The overall reward function R(C) to train our context selection module with REINFORCE for EERE is:

R(C) = α_perR^per(C) + α_contextR^context(C) + α_knowR^know(C)

Evaluation

We evaluate our model on four datasets: HiEve (Glavaˇs et al. 2014), MATRES (Ning, Wu, and Roth 2018), TDDMan and TDDAuto datasets in the TDDiscourse corpus (Naik, Breitfeller, and Rose 2019).

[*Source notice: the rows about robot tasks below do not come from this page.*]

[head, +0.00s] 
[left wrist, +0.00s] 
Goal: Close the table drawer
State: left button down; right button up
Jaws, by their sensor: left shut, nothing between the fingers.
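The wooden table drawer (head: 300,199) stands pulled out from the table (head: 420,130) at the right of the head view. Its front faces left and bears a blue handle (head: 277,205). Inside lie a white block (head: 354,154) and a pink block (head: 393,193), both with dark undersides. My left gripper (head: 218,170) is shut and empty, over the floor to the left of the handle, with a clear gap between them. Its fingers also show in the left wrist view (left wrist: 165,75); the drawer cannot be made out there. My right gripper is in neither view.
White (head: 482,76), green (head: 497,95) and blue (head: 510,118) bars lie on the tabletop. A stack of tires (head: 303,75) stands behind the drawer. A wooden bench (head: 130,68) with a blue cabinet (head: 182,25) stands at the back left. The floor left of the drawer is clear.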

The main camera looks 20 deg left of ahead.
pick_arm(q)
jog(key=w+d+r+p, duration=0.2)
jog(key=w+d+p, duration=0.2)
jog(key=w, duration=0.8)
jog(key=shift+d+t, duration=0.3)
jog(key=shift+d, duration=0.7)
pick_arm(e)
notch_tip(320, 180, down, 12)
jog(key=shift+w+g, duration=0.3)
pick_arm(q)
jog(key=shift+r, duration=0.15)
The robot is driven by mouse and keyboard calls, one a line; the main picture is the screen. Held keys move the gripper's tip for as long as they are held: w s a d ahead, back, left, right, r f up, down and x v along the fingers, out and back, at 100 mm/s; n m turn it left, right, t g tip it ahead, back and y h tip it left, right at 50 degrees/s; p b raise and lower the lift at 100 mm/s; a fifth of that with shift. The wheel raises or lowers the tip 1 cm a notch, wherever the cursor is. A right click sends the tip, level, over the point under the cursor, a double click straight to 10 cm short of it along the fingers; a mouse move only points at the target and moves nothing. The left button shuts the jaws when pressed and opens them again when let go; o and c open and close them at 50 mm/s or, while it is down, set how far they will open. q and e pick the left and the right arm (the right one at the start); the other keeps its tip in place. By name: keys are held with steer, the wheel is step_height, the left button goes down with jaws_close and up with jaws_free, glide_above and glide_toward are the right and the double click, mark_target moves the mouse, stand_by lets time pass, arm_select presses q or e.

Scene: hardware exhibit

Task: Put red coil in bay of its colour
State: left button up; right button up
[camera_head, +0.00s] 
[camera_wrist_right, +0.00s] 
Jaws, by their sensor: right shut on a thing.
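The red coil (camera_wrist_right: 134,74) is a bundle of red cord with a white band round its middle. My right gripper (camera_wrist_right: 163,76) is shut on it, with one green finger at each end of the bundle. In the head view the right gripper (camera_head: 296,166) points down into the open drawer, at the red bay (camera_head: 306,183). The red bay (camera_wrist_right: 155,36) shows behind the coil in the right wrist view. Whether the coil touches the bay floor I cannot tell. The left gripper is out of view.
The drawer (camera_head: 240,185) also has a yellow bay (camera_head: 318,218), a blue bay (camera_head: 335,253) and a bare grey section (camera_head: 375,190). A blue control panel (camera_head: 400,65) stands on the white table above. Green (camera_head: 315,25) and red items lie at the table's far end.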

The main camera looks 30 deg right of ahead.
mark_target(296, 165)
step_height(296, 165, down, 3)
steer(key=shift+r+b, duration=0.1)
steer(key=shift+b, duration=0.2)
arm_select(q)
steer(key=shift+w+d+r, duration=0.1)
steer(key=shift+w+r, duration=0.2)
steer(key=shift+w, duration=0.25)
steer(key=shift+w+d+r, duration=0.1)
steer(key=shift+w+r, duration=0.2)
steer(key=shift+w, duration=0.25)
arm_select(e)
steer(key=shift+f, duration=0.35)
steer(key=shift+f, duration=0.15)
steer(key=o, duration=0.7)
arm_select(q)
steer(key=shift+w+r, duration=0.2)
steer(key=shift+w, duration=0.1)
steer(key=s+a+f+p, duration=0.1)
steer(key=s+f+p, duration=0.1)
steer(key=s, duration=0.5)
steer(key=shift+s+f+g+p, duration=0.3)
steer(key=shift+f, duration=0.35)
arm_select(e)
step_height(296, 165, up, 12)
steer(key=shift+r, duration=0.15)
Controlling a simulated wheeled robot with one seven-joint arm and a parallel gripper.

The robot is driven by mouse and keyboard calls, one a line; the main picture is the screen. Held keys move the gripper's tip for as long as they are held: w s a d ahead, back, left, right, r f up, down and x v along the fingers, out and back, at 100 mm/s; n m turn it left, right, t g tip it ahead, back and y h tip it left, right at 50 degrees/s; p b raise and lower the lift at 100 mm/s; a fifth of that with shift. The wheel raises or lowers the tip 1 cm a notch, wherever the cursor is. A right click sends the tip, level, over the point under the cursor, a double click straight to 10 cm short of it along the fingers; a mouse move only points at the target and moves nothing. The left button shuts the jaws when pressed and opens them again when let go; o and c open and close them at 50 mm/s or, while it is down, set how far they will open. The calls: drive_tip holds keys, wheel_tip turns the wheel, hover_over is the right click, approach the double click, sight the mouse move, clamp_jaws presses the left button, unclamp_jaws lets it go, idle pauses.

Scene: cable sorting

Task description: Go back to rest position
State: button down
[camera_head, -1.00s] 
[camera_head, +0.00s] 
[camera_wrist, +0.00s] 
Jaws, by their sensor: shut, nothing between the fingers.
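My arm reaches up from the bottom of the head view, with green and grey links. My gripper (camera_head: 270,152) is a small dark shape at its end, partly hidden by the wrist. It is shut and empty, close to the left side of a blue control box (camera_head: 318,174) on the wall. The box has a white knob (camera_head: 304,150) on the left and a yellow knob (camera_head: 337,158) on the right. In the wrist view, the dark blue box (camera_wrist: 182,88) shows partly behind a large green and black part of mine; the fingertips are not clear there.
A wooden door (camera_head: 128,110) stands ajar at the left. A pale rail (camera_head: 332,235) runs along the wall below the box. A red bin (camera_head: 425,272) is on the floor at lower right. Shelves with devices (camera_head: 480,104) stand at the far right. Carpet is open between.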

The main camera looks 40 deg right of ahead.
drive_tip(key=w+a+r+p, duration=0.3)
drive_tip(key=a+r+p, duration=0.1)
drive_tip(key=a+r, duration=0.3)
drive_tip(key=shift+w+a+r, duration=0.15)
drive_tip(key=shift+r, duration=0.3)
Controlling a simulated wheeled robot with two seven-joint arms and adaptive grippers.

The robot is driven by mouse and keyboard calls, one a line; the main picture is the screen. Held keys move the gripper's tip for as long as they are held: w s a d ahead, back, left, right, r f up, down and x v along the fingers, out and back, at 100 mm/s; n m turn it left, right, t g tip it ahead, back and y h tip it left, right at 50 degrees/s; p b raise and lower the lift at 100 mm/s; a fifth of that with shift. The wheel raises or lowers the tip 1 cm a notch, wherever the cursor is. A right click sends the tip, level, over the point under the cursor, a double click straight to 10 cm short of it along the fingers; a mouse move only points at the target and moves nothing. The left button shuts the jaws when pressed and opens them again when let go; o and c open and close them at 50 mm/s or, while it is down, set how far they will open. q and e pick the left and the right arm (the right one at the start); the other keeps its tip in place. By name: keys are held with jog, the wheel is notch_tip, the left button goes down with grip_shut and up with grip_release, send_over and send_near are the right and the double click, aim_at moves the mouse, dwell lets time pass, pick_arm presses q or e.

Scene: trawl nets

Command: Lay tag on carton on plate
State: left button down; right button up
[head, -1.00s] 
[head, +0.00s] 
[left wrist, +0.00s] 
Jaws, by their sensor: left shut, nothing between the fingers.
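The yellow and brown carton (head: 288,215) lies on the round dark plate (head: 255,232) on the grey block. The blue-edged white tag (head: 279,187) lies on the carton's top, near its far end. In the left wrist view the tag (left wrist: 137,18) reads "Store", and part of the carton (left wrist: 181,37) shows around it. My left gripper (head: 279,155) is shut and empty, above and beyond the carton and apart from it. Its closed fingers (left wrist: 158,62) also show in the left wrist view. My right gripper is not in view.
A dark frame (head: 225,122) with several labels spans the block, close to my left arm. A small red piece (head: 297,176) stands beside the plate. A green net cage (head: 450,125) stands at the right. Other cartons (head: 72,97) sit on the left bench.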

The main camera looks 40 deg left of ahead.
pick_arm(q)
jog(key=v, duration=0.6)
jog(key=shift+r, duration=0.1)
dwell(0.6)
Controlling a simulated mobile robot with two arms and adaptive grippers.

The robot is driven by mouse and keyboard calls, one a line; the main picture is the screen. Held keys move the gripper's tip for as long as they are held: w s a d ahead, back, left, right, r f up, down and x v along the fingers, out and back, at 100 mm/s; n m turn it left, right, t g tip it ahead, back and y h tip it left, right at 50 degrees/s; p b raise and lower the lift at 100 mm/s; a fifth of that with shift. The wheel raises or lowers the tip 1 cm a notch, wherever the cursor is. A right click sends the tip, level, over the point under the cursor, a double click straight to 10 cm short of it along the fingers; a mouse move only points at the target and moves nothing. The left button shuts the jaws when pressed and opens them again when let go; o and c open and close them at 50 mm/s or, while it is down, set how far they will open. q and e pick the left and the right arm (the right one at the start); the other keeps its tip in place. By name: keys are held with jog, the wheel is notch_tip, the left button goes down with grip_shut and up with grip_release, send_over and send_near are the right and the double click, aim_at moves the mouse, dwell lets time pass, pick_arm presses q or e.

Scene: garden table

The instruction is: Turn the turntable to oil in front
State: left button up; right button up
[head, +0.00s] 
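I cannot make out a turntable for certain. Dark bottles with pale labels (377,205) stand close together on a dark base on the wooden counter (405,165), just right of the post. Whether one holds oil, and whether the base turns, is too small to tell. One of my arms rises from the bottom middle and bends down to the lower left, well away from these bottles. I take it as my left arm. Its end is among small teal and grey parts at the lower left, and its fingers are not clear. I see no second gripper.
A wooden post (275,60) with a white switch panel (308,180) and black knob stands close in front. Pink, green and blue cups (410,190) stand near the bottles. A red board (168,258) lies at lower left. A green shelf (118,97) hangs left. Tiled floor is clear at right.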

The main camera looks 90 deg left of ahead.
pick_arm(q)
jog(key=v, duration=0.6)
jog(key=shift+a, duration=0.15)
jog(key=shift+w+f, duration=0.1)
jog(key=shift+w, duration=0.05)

We found that our proposed method achieves significantly better performance in all four datasets.

Conclusion

We present a novel model for event-event relation extraction that learns to select the most important context sentences in a document and directly use them to induce representation vectors with transformer-based language models. Relevant context sentences are selected sequentially in our model that is conditioned on the summarization vector for the previously selected sentences in the sequence. We propose three novel reward functions to train our model with REINFORCE. Our extensive experiments show that the proposed model can select important context sentences that are far away from the given event mentions and achieve state-of-the-art performance for subevent and temporal event relation extraction. In the future, we plan to extend our proposed method to other related tasks in event structure understanding (e.g., for the joint event and event-event relation extraction).